SHORT EXERCISE
Reply with only the number of lines that contain the string "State".

DATA EXCERPTS
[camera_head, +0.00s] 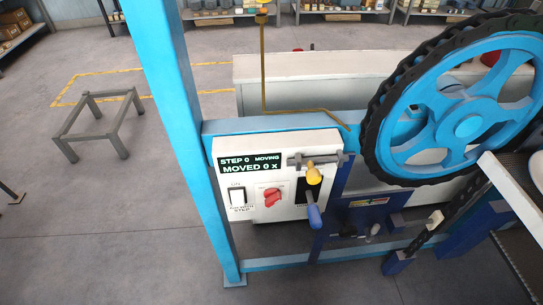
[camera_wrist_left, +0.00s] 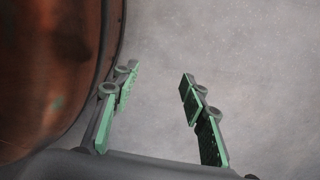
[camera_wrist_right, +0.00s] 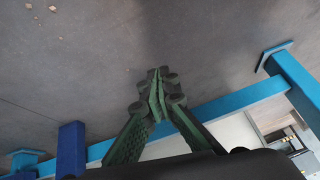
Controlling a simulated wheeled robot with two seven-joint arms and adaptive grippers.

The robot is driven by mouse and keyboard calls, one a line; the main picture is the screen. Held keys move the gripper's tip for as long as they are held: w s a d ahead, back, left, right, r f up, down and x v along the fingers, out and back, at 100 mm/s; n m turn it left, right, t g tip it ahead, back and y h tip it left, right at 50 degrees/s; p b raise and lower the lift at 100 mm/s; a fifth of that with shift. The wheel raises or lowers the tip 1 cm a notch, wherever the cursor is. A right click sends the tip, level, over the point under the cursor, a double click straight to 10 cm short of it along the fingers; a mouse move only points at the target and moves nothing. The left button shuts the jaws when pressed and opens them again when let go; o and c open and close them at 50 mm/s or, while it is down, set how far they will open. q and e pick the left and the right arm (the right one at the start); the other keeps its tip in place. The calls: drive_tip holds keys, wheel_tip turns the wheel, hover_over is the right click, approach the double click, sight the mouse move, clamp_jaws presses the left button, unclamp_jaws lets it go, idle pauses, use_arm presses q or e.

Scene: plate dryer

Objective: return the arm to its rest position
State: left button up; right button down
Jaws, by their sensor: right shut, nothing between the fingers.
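My right gripper (camera_wrist_right: 158,82) shows in the right wrist view, its green-padded fingers meeting at the tips with nothing between them. Grey floor and a blue frame bar (camera_wrist_right: 240,98) lie beyond it. My left gripper (camera_wrist_left: 155,85) is open and empty in the left wrist view, its two fingers well apart over grey floor. I cannot make out either gripper in the head view.
A blue post (camera_head: 180,120) stands left of the panel. A large blue wheel with a black chain (camera_head: 375,110) is at the right. A brown rounded surface (camera_wrist_left: 50,70) is close beside the left gripper. A grey stand (camera_head: 68,150) is on the otherwise open floor at left.

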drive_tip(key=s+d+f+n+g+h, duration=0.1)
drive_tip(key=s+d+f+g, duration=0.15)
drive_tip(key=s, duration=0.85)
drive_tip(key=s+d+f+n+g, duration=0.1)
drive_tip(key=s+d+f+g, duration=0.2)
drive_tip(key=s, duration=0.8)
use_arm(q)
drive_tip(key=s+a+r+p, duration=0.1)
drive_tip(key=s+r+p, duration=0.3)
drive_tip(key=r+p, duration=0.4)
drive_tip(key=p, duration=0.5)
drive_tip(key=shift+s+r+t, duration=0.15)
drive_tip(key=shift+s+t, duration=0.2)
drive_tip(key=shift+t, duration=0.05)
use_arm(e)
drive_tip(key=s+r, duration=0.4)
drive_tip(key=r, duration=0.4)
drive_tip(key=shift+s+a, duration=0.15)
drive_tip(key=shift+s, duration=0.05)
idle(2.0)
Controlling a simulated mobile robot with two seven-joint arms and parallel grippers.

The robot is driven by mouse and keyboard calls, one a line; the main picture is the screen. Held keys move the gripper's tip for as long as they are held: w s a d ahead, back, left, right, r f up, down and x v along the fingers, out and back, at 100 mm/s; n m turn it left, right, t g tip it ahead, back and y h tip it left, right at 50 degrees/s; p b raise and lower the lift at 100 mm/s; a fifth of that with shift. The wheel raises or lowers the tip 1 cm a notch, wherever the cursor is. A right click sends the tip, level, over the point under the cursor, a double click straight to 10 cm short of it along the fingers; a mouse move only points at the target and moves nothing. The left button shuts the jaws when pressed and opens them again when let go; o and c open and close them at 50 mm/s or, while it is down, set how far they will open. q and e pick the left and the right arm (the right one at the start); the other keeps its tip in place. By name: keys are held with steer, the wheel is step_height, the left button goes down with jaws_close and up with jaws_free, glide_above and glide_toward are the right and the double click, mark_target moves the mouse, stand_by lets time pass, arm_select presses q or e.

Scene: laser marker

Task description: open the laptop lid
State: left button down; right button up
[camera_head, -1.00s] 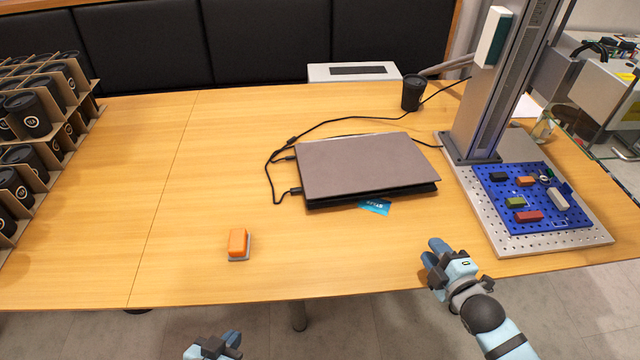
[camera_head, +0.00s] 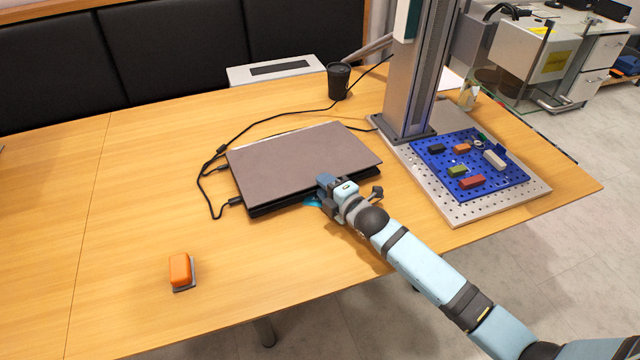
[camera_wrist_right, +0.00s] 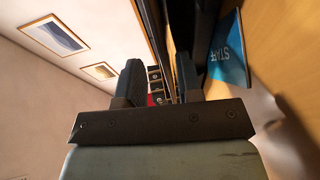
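The laptop (camera_head: 300,160) lies on the table with its grey-brown lid down and a gap above the dark base at the front edge. My right gripper (camera_head: 325,187) is at the lid's front edge, near its right part. In the right wrist view its two fingers (camera_wrist_right: 159,82) stand apart, with the thin dark edge of the lid (camera_wrist_right: 154,30) running between them. The dark base (camera_wrist_right: 207,40) lies beyond the right-hand finger. I cannot tell whether either finger touches the lid. My left gripper is out of view.
A blue STAFF card (camera_wrist_right: 229,52) lies under the laptop's front edge. Cables (camera_head: 212,180) run along its left side. A black cup (camera_head: 338,80) stands behind. The laser stand with its blue board (camera_head: 470,165) is at the right.

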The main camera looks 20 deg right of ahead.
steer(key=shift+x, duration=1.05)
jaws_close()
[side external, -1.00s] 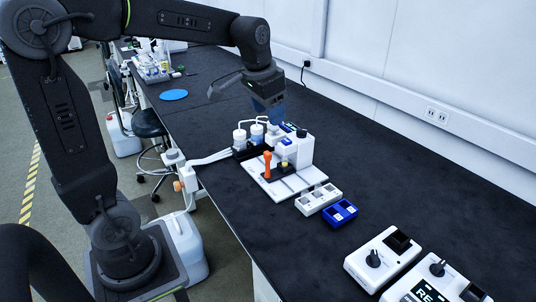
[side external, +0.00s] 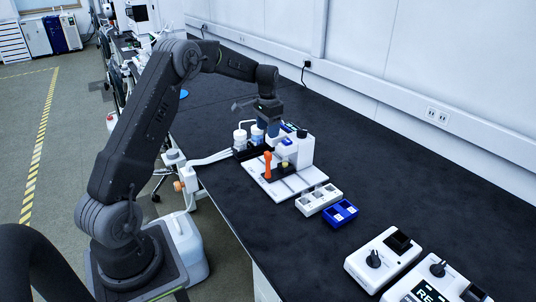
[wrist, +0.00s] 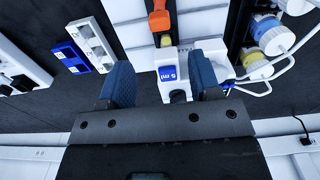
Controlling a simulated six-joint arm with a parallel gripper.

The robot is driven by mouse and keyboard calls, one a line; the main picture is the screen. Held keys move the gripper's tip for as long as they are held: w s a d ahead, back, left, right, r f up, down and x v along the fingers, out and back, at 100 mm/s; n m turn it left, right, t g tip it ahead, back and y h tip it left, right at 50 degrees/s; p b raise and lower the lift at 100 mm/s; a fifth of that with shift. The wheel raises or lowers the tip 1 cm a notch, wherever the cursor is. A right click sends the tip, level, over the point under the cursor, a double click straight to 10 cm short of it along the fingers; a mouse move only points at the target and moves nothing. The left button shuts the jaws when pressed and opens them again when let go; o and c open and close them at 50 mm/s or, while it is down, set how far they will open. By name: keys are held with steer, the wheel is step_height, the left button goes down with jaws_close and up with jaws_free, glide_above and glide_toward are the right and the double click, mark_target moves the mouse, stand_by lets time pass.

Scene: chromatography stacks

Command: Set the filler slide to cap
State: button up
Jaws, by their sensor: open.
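The white filler unit (side external: 305,148) stands on a white baseplate (side external: 288,187) on the bench; its top and a blue "5 ml" block (wrist: 168,73) show in the wrist view. An orange handle (side external: 267,166) rises from a dark strip in front of the unit; it also shows in the wrist view (wrist: 160,20). A small yellow part (wrist: 165,41) lies between handle and block. I cannot tell which part is the slide or the cap. My gripper (wrist: 160,66) is open and empty, its blue fingers above and either side of the unit's top.
Two capped bottles (side external: 240,140) with tubes stand beside the unit. A white tray (side external: 318,200) and a blue tray (side external: 341,213) lie in front. Two white dial boxes (side external: 385,258) are nearer the camera. The bench to the right is clear.

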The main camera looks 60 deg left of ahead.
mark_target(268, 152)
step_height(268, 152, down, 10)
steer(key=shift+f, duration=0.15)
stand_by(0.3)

EXERCISE RESPONSE
3